Records from a data source:
------------------------------------------------
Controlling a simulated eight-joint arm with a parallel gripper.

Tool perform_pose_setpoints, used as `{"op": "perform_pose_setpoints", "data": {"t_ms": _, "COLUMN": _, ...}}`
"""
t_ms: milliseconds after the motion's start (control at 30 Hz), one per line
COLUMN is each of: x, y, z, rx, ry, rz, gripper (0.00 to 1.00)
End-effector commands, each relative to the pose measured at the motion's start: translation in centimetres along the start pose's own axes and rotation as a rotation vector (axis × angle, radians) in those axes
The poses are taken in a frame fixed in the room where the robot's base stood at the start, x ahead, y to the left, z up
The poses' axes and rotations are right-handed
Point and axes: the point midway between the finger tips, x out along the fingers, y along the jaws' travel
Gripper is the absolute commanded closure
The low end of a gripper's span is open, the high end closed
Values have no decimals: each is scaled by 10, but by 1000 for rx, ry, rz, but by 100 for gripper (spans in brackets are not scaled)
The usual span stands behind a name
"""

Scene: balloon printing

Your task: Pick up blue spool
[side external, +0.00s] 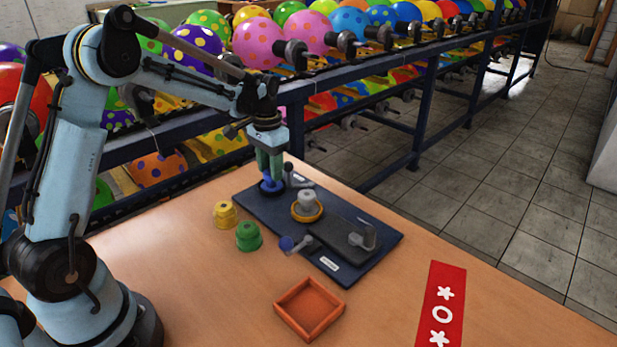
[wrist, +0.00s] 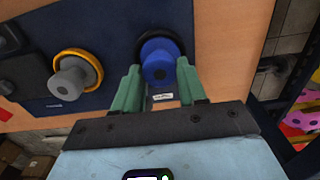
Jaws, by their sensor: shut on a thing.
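The blue spool (side external: 271,186) is at the far left end of the dark blue board (side external: 374,275). My gripper (side external: 270,170) points down at it, and its green fingers are shut on the spool. In the wrist view the blue spool (wrist: 160,62) sits between the two green fingertips of my gripper (wrist: 160,85). A dark ring shows around the spool's far side there. The fingers partly hide the spool in the side view, and I cannot tell whether it is clear of the board.
A yellow spool (side external: 225,214) and a green spool (side external: 248,237) stand left of the board. The board bears a grey knob with an orange ring (side external: 307,207) and a blue-knobbed lever (side external: 288,243). An empty orange tray (side external: 309,308) lies in front. Balloon racks (side external: 430,100) stand behind the table.

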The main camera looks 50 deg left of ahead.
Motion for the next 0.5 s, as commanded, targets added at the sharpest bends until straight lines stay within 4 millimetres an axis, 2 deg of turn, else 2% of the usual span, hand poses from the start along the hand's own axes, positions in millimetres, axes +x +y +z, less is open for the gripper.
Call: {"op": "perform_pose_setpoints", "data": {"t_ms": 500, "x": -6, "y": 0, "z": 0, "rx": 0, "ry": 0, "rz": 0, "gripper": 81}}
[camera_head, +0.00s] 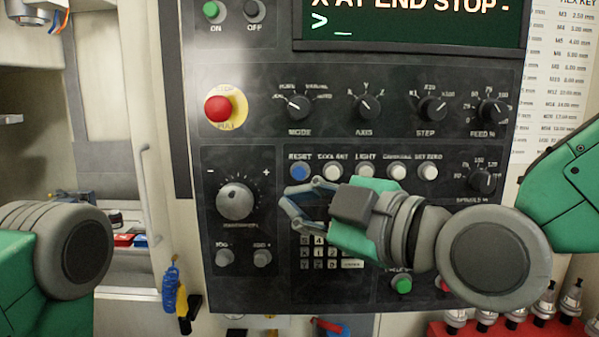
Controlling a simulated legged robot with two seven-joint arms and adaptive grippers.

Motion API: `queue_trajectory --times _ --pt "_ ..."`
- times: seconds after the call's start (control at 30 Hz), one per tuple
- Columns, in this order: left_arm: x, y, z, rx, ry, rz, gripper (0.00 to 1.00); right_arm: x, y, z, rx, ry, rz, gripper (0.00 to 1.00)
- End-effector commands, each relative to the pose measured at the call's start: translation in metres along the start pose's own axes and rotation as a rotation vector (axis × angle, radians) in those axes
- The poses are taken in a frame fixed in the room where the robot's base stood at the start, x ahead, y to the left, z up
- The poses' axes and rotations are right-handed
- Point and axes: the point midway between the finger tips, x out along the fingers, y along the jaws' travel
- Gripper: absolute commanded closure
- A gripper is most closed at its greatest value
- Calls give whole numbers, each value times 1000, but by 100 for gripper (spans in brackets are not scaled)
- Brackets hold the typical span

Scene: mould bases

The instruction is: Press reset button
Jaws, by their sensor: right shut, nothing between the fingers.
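The blue reset button (300,171) is on the dark control panel (225,290), under the label RESET, at the left end of a row of pale buttons. My right gripper (288,200) is shut and empty. Its fingertips show just below and slightly left of the reset button, in front of the panel. I cannot tell whether they touch the panel. The gripper and wrist cover part of the keypad. Of my left arm only a green and grey link shows at the lower left; its gripper is out of view.
A red emergency stop (219,108) on a yellow plate, several knobs and a screen (420,25) reading "X AT END STOP" surround the button row. A green button (401,284) sits below my right wrist. A red rack (480,328) with tool holders stands at the lower right.

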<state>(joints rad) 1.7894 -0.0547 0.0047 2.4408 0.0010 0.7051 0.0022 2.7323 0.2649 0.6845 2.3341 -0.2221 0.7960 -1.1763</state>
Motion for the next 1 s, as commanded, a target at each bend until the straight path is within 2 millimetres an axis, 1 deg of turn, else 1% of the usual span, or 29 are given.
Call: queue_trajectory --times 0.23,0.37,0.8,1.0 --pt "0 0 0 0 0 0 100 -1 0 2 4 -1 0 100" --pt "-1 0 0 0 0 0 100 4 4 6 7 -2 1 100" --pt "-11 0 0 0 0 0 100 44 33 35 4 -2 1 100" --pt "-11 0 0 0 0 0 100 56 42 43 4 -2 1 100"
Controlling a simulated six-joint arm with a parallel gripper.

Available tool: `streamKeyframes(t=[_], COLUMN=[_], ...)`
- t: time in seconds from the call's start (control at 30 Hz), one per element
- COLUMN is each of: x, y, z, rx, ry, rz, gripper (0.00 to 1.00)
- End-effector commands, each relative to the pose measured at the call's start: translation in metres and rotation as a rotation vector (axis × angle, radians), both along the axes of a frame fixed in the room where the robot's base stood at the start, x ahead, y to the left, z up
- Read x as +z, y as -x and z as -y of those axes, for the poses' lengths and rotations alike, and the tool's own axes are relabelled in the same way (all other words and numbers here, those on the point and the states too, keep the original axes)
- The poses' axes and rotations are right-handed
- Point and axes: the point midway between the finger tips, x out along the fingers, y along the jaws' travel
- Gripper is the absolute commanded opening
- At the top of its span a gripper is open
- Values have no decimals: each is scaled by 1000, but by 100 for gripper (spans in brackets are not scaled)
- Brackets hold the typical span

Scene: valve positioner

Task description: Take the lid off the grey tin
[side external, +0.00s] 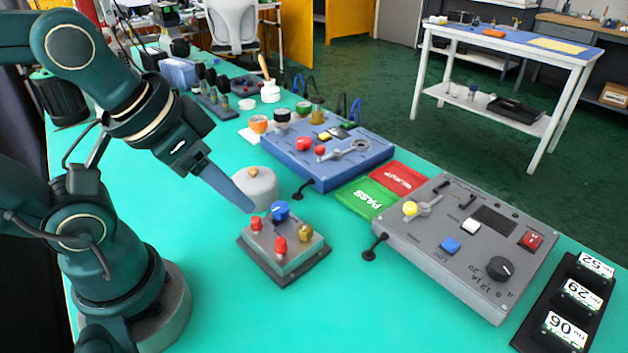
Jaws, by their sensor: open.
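The grey tin (266,188) is a round, low tin standing on the green table, with its lid on. A small tan knob (253,173) sits on top of the lid. My gripper (240,200) is open, just left of and in front of the tin in the side view. Its blue-grey finger covers part of the tin's left side; only one finger shows clearly. I cannot tell whether it touches the tin. The knob is outside the jaws.
A grey box with red, blue and brass knobs (283,245) stands close in front of the tin. A blue panel (335,160) is behind right, with green PASS (367,197) and red (397,177) mats beside it. A larger grey panel (465,290) is right. Table front is clear.

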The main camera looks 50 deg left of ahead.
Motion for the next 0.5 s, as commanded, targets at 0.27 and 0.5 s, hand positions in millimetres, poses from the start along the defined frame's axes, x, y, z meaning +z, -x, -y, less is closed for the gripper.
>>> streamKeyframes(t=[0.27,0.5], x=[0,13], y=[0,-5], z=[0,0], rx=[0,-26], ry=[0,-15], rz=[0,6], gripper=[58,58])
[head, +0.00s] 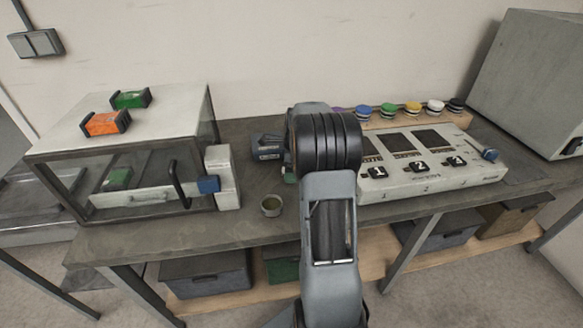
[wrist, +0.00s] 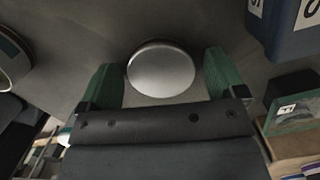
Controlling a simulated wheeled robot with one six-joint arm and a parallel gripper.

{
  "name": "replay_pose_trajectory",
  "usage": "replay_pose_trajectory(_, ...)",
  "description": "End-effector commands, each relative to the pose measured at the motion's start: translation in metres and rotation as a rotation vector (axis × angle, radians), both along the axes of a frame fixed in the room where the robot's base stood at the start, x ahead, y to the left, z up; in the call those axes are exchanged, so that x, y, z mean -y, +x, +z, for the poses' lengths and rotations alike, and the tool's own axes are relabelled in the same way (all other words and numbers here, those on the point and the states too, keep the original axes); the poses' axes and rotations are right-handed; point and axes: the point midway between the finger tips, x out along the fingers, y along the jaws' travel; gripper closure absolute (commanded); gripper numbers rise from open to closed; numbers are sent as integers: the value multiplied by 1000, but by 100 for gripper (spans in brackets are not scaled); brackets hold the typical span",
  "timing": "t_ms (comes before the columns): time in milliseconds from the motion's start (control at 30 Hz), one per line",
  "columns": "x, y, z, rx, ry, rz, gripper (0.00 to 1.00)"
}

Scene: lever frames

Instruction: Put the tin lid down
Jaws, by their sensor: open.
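The tin lid (wrist: 160,70) is a round, shiny silver disc in the wrist view. It appears to lie flat on the grey bench top. My gripper (wrist: 162,62) is open, with one green finger on each side of the lid. A small gap shows between the lid and each finger.
A glass-fronted cabinet (head: 130,165) stands left on the bench, with an orange block (head: 105,123) and a green block (head: 131,98) on top. A control panel (head: 425,172) is on the right. A dark blue box (wrist: 287,30) is near the right finger. Bare bench lies around the tin.

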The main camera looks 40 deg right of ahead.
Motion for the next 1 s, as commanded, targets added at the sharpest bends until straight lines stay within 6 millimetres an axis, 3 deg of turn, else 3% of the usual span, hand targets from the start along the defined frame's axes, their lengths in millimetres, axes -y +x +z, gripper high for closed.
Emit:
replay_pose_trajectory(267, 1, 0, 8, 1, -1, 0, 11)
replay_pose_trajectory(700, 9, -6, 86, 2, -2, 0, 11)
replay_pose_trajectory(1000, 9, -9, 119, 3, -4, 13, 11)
------------------------------------------------
Aim of the exercise: Your task is to collect every line above that contains the word "Values".

Exercise answer:
Values have no decimals: each is scaled by 10, but by 1000 for rx, ry, rz, but by 100 for gripper (spans in brackets are not scaled)
- Values have no decimals: each is scaled by 1000, but by 100 for gripper (spans in brackets are not scaled)

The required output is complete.